Apesar de ainda enxergar ao meu redor tantos relacionamentos problemáticos, acredito que um novo capítulo esteja sendo escrito naquele livro lá de cima. Quando conseguimos nos desfazer dessas relações, elas viram conteúdo para algo nunca visto em tutorial de revista feminina: o que não devemos querer.
Eu agradeço aos casos abusivos do passado porque consigo ver, agora, que o que tenho na minha relação atual é exatamente o contrário.
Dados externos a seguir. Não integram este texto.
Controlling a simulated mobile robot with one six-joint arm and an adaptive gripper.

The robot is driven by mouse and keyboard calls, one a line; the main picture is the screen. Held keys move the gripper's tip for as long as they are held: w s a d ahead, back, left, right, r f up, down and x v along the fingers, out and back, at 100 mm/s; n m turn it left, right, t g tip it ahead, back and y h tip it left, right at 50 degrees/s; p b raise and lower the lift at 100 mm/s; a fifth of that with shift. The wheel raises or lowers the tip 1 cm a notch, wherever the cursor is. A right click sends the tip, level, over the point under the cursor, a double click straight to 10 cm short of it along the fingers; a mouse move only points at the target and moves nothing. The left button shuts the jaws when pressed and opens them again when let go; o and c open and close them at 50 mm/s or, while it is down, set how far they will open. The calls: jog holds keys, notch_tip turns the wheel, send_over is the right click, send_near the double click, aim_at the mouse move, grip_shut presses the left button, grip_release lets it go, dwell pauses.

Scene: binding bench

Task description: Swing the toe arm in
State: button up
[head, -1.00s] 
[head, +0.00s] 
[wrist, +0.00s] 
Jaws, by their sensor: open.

Foi, também depois de me livrar deles, que descobri o quanto era importante e delicioso estar bem e feliz sozinha.
Vejo as pessoas criticando a quantidade de casais se separando atualmente, parece que o número está crescendo. Se fala que os jovens não têm mais paciência para tolerar um casamento. Eu vejo por outro lado: será que as pessoas estão com menos paciência para relações infelizes? Torço para que cada vez mais mulheres sigam esse caminho.
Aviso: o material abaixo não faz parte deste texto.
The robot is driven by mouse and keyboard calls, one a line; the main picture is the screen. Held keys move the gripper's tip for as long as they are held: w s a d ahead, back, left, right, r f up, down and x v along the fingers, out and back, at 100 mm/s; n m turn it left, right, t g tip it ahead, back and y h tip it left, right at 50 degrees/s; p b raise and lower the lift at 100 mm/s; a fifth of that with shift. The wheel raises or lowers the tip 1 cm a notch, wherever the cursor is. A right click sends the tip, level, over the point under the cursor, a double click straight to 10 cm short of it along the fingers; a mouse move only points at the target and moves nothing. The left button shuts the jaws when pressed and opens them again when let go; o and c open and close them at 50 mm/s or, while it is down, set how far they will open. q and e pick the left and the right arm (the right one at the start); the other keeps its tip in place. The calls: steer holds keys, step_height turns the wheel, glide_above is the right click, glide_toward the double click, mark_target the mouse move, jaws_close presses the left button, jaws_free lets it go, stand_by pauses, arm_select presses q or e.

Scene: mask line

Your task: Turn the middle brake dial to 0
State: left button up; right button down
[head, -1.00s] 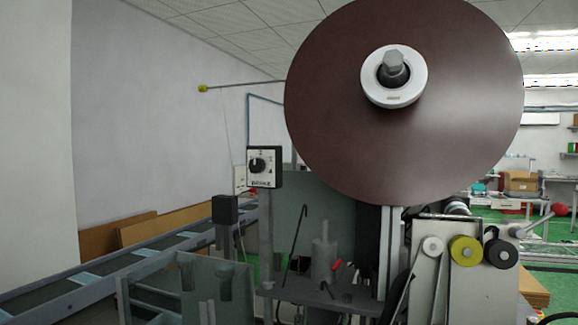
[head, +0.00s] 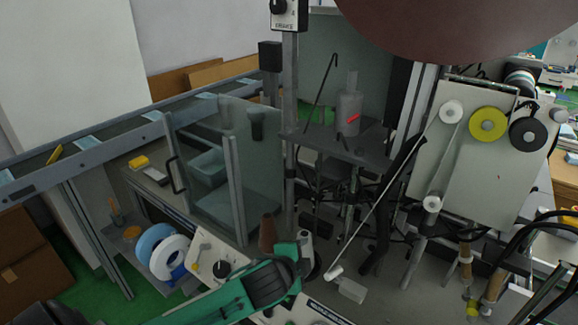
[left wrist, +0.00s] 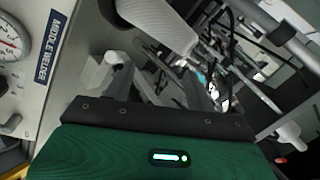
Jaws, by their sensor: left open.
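A white box with a black knob (head: 279,6), its label apparently reading BRAKE, is cut by the top edge of the head view. I cannot tell which knob is the middle brake dial. My right gripper is not in view.
A large brown reel (head: 440,25) hangs over the machine. A conveyor (head: 90,145) runs along the left. A clear guard (head: 205,180) and metal posts stand behind my gripper. A diagonal rod (head: 375,215) and rollers are to its right.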

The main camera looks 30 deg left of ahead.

Hoje, toda vez que alguém vem me falar que eu preciso pressionar meu namorado a alguma coisa, eu queria explicar que meu relacionamento é construído em dupla. Que, dentro dele, temos desconstruído os ensinamentos tortos que ganhamos ao longo da vida. Não existe corda no pescoço, nem anel do dedo - quem sabe, um dia, se os dois quiserem.
Muito mais importante é que há, sim, respeito, parceria e igualdade. Ou, pelo menos, a busca incessante por esse tripé. As responsabilidades e as frustrações são divididas. O machismo, por sinal, é pauta quase todo dia e só vai deixar de ser quando nos livrarmos dele por completo – tanto ele, como eu também- se é que isso é possível.
Reinventar tudo que aprendemos e ter coragem para ir em busca de algo muito melhor. Quem sabe será essa nossa grande revolução.